How to Survive When Your Boss Is a Jerk

jerk boss


We've all worked for a jerk at least once in our lives. Some of us are working for one now, while others have managed to escape, but have all sorts of horror stories to tell. From flaunting their authority to sexual harassment to taking all the credit for the work other people do, bad bosses can really make life difficult on their employees.

Things may seem hopeless while working under the heavy hand of a horrible boss, but there are a handful of tactics that can be used to ease the pain. Call off the overpriced team of ninja assassins you just hired and try these things first. If they don't work, you can always rehire the assassins. 

Let the Little Stuff Go

When you hate your boss with a passion, every little thing he or she does or says will drive you up a wall. Small things you'd normally let go will make your skin crawl and you'll be consumed by anger every time your boss talks. If this describes the way you feel right now, it's time to take a step back and reassess your feelings. Sure, you can't stand your boss, but is your dislike of the way he or she treats you really worth the extra stress and being miserable all the time. 

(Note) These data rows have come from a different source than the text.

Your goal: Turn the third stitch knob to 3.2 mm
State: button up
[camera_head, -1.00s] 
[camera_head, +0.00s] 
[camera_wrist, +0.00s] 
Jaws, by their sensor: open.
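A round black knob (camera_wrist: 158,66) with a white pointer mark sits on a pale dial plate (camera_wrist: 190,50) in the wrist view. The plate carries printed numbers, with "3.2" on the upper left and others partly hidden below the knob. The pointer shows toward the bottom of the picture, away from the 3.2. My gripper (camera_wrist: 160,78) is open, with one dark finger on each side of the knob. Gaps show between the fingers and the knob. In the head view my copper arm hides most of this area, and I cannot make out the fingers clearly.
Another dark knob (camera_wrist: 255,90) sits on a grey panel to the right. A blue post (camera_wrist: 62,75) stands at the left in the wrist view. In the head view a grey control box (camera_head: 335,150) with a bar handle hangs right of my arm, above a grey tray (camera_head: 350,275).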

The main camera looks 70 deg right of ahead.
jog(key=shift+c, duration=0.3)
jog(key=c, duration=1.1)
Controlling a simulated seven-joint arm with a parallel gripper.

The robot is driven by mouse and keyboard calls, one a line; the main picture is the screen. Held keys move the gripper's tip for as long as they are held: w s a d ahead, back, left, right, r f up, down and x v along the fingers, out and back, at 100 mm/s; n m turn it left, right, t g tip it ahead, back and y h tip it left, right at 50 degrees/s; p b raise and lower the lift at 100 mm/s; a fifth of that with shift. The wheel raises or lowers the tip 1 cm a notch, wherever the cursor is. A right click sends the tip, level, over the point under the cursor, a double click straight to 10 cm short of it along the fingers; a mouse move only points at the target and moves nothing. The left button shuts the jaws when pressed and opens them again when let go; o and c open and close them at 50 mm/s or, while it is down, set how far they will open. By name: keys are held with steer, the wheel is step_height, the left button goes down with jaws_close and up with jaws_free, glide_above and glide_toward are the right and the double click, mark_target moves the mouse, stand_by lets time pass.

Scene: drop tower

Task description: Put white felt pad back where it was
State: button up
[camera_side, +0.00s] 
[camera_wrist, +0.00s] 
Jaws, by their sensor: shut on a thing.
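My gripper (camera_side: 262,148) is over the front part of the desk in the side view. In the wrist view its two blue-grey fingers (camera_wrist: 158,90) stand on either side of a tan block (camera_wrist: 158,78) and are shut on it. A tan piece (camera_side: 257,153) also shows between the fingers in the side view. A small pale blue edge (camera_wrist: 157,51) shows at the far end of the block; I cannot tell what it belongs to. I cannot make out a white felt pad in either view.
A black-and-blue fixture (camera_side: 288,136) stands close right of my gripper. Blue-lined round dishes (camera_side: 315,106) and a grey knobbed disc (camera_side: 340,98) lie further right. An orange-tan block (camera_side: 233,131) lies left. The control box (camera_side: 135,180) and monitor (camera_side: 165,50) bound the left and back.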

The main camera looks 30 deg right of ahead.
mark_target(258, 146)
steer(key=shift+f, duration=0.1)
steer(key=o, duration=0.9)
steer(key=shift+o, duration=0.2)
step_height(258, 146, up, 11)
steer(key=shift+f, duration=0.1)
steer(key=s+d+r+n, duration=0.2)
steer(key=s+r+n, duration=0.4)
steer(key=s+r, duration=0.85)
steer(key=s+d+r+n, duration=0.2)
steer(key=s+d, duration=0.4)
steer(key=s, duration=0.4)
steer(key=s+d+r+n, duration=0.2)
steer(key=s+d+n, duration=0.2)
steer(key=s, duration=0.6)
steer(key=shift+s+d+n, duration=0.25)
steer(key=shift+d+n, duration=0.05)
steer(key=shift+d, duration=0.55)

Let the little stuff roll off your shoulders and try not to let it affect you. If you're grumpy all the time, the only one who's going to suffer is you and your boss and his superiors will take notice. Try to smile in the face of diversity and, in the words of every kid who's seen the Disney movie Frozen, "Let it go...Let it go!"

Take Control of the Situation

It may feel like you're powerless when an overbearing boss is making your life miserable, but there are certain things you have ultimate control over. For one, you control your emotions and have the final say in how your boss makes you feel. You also have ultimate control over what you allow your boss to do to you.

If you're working for a boss who is doing something illegal or is making you feel uncomfortable in the workplace, let him or her know how you feel. If nothing changes, take it further up the chain of command. This tactic should be saved for the big stuff like sexual harassment and blatant breaking of the rules (or the law). Upper management isn't going to want to hear how you feel like you're overworked because your boss asked you to help out on a project you think he could have finished himself, but they'll likely be very interested in hearing about a manager who's asking employees to cover up illegal activities that could get him and/or the company in deep trouble. 

Prove Your Worth

When faced with a boss who takes credit for everything you do, it may feel like you're never going to get noticed. Don't allow this to kill your desire to do good work and let it affect your production. Instead, work harder and continue doing the things you need to do to get ahead. Upper management will eventually take notice of the work you're doing and they may even realize your boss isn't living up to his end of the bargain.

I once worked for a boss who handed off all of his work to me. I did his work and my work for a couple years, while learning his job inside and out. The boss got in trouble and ended up getting fired and I sat down with management and made a great case as to why I should be hired to take over the vacant position. Management agreed and I went from being a 23-year old worker being paid minimum wage to being the boss and making three times that overnight. 

Wait It Out

This one's a tough one because you could spend years working a dead-end job under the auspices of a boss you hate. If there's a clear path for promotion for you or your boss and you're pretty sure you won't be working for him or her forever, you may be able to wait a bad boss out.

Once the boss (or you) is promoted, you'll have a new boss and things might get better. Then again, they might not...Certain companies create a culture of distrust and anger and seem to be a breeding ground for bad bosses. Make sure you know what you're in for if your boss gets promoted or you transfer to a different department. You might come to realize the boss you had previously isn't as bad as you thought. 

Do Something About It

I hear from people all the time who hate their jobs. They've often been working there for 5, 10, 15 or even 20 years or longer and have hated every minute of it. When I ask why they haven't looked for another job, I'm usually met with a blank stare or hear the excuse, "I've been there a long time. I'm comfortable there."

If you're truly comfortable at your job, stop bitching about your boss. If you hate it as much as you say you do, start looking for another job. The nice thing about looking for a job when you already have one is you have the luxury of searching until you find a good fit for your skills. If you don't think there's a good fit out there, it may be time to update your skill set. A few courses at the local community college or a trade school can work wonders.